◆ Request ◆
The data below is to be returned in full and exactly.
## BEGIN
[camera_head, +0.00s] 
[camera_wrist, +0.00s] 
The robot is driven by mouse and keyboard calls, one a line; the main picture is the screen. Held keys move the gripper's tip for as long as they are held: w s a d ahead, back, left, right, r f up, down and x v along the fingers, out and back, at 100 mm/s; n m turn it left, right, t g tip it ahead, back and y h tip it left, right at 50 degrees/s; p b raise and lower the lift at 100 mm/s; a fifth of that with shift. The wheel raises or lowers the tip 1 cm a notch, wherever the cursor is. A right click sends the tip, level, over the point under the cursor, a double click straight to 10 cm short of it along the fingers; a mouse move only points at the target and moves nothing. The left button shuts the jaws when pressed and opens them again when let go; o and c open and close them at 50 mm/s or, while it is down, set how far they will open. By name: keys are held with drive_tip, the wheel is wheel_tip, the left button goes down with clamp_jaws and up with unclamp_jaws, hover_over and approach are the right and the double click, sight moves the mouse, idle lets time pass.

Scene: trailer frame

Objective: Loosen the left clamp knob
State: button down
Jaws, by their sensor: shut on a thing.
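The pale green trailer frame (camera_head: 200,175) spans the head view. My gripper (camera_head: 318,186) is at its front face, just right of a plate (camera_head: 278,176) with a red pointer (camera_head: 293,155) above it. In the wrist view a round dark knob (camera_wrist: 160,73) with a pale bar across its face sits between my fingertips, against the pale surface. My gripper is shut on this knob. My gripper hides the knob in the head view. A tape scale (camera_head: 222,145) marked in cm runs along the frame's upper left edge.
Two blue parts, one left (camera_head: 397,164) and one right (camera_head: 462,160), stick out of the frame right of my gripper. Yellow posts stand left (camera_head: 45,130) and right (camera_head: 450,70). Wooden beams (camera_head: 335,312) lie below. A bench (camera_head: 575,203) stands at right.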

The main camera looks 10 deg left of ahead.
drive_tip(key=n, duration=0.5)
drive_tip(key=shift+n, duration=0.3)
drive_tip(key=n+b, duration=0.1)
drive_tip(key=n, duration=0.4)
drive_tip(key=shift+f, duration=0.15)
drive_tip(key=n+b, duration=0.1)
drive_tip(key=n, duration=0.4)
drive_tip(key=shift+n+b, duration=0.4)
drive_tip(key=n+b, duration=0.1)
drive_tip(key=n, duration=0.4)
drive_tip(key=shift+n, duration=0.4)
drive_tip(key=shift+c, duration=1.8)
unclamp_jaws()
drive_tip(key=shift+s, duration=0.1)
## END
◆ Written answer ◆
[camera_head, +0.00s] 
[camera_wrist, +0.00s] 
The robot is driven by mouse and keyboard calls, one a line; the main picture is the screen. Held keys move the gripper's tip for as long as they are held: w s a d ahead, back, left, right, r f up, down and x v along the fingers, out and back, at 100 mm/s; n m turn it left, right, t g tip it ahead, back and y h tip it left, right at 50 degrees/s; p b raise and lower the lift at 100 mm/s; a fifth of that with shift. The wheel raises or lowers the tip 1 cm a notch, wherever the cursor is. A right click sends the tip, level, over the point under the cursor, a double click straight to 10 cm short of it along the fingers; a mouse move only points at the target and moves nothing. The left button shuts the jaws when pressed and opens them again when let go; o and c open and close them at 50 mm/s or, while it is down, set how far they will open. By name: keys are held with drive_tip, the wheel is wheel_tip, the left button goes down with clamp_jaws and up with unclamp_jaws, hover_over and approach are the right and the double click, sight moves the mouse, idle lets time pass.

Scene: trailer frame

Objective: Loosen the left clamp knob
State: button down
Jaws, by their sensor: shut on a thing.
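The pale green trailer frame (camera_head: 200,175) spans the head view. My gripper (camera_head: 318,186) is at its front face, just right of a plate (camera_head: 278,176) with a red pointer (camera_head: 293,155) above it. In the wrist view a round dark knob (camera_wrist: 160,73) with a pale bar across its face sits between my fingertips, against the pale surface. My gripper is shut on this knob. My gripper hides the knob in the head view. A tape scale (camera_head: 222,145) marked in cm runs along the frame's upper left edge.
Two blue parts, one left (camera_head: 397,164) and one right (camera_head: 462,160), stick out of the frame right of my gripper. Yellow posts stand left (camera_head: 45,130) and right (camera_head: 450,70). Wooden beams (camera_head: 335,312) lie below. A bench (camera_head: 575,203) stands at right.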

The main camera looks 10 deg left of ahead.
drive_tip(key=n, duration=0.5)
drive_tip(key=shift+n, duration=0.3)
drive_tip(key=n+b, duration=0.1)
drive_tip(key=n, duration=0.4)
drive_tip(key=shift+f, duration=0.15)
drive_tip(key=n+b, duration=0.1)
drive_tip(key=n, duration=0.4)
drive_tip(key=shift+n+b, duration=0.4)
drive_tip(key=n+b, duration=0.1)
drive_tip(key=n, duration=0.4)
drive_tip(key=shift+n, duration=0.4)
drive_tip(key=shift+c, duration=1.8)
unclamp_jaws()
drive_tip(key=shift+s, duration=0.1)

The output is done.